Diffusion process is very important in many coupled systems for real life applications such as radiation hydrodynamics, plasma physics, reservoir modelling and so on. Finite volume discretizations of such systems are very popular among the scientists and engineers due to their nice properties such as local conservation. In many situations, one of the significant features of the finite volume scheme is that the discrete solution should be non-negative. The severely distorted meshes (often occur in the simulation of inertial confinement fusion) and highly anisotropic media (in reservoir modelling) may result in the violation of positivity-preserving property. Many scientists have made great efforts on the construction of positivity-preserving finite volume schemes of diffusion equation that approximately have a second-order accuracy on severely distorted grids in case that the diffusion tensor is taken to be highly anisotropic, at times heterogeneous, and/or discontinuous.
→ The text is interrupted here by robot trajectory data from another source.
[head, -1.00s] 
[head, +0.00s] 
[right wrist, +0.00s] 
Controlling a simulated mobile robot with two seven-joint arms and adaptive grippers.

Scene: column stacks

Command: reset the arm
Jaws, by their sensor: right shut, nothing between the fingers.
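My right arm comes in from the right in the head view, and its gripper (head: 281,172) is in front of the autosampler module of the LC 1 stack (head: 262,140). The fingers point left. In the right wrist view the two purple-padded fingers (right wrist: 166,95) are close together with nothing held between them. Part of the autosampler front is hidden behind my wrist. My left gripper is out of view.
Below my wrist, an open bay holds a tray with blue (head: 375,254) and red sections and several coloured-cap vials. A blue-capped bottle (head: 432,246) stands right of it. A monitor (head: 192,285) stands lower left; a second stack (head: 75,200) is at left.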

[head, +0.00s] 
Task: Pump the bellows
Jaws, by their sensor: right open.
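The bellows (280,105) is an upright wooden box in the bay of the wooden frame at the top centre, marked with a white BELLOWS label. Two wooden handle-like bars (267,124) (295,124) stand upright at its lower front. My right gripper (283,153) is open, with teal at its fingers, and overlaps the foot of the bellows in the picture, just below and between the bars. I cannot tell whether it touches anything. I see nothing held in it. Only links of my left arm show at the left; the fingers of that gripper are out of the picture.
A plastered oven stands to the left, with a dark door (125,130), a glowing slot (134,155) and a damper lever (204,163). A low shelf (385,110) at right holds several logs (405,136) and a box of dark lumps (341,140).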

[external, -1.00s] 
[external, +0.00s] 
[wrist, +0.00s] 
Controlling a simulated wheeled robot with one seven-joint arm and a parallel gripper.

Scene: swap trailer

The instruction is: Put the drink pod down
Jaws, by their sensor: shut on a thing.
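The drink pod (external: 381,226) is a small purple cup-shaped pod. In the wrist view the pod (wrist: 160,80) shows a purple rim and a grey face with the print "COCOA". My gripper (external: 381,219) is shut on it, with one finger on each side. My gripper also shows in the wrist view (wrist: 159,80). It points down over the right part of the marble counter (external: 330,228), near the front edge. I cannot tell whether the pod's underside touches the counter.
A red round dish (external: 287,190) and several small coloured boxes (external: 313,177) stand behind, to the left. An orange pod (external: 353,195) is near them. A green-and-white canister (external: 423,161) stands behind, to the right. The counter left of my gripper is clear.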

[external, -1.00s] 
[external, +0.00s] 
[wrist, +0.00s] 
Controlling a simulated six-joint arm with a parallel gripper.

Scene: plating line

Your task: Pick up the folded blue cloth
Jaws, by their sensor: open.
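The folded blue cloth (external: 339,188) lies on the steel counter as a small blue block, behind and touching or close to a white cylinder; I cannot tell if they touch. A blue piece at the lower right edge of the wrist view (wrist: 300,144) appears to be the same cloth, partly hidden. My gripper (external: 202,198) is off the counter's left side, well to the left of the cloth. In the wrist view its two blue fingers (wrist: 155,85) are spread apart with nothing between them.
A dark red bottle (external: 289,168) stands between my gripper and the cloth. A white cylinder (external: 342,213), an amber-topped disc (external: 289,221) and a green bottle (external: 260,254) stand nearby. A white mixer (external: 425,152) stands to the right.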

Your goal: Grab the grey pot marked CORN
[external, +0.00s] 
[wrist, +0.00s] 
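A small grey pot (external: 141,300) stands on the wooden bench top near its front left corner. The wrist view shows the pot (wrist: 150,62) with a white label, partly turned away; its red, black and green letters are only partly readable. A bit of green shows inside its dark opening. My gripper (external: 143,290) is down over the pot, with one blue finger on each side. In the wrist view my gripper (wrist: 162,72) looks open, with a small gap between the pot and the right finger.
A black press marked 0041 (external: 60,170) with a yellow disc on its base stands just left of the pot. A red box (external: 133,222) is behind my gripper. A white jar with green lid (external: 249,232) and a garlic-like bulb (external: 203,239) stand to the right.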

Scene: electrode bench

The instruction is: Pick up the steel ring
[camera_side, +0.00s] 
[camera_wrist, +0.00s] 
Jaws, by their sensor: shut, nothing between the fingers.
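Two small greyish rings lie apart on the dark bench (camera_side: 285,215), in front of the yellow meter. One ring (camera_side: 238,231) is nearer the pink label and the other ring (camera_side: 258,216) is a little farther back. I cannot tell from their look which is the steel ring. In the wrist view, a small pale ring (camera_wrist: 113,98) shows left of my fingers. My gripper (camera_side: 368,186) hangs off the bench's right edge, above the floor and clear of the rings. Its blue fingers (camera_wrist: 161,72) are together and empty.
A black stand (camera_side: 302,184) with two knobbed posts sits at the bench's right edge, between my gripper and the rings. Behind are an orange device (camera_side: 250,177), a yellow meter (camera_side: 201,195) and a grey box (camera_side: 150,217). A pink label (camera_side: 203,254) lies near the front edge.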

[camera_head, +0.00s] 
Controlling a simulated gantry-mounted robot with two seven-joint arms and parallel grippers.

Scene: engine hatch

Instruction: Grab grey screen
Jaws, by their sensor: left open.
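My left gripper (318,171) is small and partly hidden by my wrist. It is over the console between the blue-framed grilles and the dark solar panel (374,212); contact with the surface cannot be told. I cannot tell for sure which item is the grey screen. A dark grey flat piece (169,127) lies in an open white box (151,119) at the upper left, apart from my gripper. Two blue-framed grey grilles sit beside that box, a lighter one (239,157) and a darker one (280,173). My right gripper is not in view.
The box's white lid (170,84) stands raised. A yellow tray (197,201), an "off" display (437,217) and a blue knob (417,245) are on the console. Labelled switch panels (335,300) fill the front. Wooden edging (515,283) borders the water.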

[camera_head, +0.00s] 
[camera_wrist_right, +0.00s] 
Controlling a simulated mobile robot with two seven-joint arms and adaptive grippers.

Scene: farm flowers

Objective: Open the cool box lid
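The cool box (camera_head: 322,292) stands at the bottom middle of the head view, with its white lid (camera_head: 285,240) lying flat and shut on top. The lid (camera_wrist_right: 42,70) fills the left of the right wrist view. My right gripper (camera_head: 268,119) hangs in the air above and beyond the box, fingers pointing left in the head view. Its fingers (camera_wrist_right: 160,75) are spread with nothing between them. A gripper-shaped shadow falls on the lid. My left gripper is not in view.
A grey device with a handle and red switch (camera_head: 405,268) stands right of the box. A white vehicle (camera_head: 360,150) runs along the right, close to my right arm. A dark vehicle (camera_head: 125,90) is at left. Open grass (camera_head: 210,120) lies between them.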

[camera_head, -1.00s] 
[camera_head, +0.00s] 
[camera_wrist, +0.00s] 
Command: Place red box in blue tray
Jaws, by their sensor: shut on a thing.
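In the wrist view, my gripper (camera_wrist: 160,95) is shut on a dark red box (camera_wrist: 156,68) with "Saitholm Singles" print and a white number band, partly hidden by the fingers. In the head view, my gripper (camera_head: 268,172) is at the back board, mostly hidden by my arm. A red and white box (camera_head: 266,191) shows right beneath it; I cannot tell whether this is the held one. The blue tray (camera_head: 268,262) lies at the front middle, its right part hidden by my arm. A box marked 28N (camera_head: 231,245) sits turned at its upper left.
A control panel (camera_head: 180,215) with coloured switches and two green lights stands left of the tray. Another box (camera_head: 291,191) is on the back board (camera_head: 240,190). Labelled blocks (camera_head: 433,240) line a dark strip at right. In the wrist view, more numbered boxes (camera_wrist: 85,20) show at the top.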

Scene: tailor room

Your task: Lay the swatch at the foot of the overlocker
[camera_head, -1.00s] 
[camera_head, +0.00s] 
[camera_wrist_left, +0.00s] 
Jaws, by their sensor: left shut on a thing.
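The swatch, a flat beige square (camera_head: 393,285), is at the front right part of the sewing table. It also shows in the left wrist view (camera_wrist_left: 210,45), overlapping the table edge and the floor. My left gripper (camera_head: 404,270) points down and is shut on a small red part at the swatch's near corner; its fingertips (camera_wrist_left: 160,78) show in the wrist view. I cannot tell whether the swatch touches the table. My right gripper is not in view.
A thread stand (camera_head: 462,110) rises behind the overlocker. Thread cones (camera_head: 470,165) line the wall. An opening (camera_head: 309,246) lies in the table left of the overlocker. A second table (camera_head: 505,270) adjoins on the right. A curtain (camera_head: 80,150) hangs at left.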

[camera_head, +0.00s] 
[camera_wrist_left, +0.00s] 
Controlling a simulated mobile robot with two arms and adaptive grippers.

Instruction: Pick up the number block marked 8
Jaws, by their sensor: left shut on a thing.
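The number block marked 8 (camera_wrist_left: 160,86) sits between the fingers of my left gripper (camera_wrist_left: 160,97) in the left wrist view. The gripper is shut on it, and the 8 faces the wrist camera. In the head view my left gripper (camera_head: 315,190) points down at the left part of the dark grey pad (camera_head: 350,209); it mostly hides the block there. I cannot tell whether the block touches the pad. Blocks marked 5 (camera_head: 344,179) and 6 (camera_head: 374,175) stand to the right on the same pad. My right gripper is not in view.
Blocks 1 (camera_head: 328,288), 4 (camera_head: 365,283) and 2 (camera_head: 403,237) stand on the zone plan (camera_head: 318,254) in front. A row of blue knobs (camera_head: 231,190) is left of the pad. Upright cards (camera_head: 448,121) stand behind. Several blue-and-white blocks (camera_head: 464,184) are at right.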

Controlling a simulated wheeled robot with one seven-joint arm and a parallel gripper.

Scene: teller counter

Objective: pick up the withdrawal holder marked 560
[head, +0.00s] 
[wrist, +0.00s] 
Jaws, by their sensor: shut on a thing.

In this talk, two kinds of nonlinear cell-centered positivity-preserving finite volume schemes are proposed for radiation diffusion problems on general three-dimensional polyhedral meshes. Firstly, the one-sided flux on the cell-faces is discretized using the fixed stencil of all vertices. Then by using the nonlinear two-point flux approximation, the cell-centered discretization scheme is obtained by eliminating the vertex auxiliary unknowns. On this basis, a new explicit weighted second-order vertex interpolation algorithm for arbitrary polyhedral meshes is designed to eliminate the vertex auxiliary unknowns in the scheme. In addition, an improved Anderson acceleration algorithm is adopted for the nonlinear iteration. Finally, some benchmark examples are given to verify the convergence and positivity-preserving property of the two discretization schemes.